>>>
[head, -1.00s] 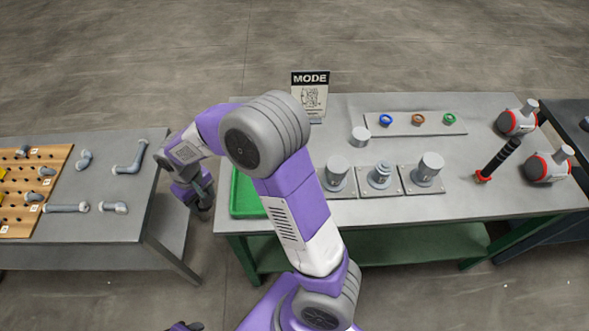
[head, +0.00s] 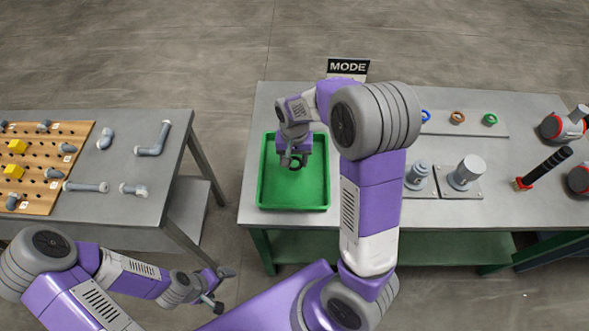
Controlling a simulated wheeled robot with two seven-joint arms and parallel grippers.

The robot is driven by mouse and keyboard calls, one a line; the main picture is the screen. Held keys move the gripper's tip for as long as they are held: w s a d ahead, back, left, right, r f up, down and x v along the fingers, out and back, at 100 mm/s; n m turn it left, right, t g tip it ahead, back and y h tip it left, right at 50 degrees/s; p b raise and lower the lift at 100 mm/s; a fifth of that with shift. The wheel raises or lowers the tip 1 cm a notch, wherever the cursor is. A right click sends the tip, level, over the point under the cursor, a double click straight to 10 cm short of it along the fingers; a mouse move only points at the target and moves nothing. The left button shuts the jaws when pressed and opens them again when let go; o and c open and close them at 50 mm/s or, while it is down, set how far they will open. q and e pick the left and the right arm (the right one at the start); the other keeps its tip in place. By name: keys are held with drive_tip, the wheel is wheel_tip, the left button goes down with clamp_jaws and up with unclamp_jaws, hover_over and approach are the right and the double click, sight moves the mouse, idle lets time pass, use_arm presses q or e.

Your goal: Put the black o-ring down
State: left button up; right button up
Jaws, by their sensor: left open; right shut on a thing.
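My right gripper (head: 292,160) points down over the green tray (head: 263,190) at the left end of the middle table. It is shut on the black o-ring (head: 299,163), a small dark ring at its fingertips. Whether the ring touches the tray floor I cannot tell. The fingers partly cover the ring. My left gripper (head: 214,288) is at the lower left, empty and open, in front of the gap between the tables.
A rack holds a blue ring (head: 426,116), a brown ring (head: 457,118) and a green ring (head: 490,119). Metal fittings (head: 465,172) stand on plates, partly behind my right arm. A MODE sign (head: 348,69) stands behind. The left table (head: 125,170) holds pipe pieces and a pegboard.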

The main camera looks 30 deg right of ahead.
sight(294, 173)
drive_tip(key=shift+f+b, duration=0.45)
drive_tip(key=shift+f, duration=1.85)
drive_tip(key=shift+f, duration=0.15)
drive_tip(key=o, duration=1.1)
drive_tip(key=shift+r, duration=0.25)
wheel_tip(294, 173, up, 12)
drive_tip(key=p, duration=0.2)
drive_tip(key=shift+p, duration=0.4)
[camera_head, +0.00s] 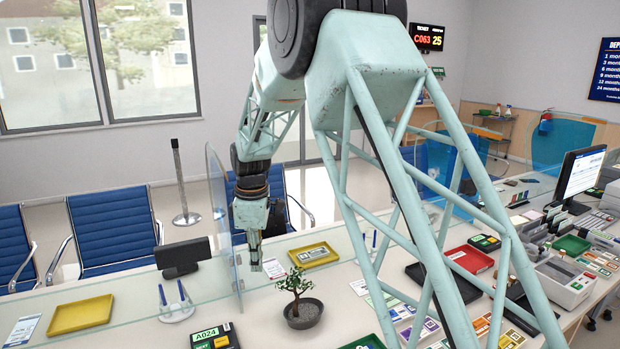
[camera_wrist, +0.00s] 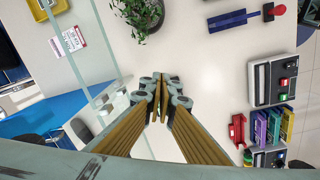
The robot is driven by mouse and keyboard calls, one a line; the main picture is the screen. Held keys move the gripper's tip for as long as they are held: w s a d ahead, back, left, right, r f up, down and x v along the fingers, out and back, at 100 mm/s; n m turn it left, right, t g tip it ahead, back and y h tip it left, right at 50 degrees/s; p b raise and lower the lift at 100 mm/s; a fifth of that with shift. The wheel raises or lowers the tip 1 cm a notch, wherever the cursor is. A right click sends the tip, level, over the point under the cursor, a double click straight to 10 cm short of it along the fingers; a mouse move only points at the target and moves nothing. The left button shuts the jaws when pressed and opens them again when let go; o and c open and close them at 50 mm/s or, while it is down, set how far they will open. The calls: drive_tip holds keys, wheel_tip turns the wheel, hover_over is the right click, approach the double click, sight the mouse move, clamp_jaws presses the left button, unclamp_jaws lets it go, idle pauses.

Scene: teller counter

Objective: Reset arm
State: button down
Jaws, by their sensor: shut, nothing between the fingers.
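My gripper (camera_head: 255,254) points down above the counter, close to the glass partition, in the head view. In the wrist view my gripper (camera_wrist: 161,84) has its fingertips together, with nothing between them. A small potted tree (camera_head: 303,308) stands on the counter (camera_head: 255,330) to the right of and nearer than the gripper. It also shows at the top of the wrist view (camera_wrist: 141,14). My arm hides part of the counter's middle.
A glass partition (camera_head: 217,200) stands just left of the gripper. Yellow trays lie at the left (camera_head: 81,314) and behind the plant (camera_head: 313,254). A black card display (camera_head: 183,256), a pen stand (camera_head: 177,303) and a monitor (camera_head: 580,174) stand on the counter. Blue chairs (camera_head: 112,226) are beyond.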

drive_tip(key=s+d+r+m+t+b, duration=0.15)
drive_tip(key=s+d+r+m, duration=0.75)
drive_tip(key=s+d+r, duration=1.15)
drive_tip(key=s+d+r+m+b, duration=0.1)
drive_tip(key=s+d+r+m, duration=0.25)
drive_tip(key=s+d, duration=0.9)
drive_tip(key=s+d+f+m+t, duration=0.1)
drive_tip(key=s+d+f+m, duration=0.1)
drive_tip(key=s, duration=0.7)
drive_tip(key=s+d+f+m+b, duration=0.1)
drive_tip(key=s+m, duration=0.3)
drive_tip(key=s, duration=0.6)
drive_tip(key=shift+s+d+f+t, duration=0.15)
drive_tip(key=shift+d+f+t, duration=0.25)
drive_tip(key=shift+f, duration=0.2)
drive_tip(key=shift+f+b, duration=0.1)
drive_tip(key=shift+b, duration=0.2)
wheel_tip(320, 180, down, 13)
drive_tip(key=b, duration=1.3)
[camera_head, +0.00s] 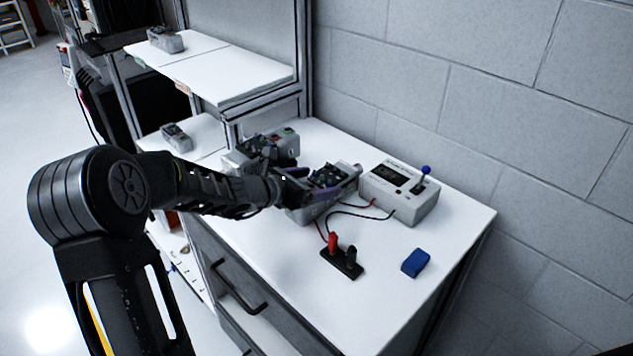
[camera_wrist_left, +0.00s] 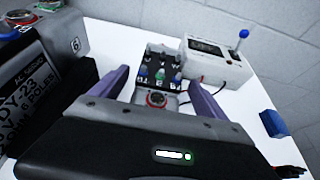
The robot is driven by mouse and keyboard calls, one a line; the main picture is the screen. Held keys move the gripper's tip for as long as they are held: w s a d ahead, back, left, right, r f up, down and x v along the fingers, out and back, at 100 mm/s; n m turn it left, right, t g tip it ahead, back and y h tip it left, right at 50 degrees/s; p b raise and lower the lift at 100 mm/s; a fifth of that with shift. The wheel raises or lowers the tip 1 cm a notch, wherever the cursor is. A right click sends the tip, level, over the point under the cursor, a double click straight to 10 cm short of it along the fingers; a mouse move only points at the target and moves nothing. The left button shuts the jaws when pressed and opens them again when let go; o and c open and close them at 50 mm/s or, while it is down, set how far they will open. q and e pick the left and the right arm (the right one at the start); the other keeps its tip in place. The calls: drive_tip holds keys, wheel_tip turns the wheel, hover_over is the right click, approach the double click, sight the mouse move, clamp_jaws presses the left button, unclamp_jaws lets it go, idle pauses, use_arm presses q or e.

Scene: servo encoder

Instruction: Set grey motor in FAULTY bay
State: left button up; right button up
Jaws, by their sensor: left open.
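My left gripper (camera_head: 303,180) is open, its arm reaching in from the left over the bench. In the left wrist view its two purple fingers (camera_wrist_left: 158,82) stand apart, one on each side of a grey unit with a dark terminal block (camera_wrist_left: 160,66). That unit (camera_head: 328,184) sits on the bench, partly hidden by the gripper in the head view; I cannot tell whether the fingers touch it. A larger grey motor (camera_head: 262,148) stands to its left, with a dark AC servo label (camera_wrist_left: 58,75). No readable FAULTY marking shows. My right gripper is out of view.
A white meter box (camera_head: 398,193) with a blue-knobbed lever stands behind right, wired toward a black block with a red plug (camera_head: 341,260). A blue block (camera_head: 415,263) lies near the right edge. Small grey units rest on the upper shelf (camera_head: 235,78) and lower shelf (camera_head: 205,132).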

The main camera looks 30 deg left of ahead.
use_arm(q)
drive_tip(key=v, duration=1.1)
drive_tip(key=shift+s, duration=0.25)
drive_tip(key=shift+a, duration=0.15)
<<<
Exercise details: Copy all lines from the material that contain "Scene".

Correct answer:
Scene: teller counter
Scene: servo encoder

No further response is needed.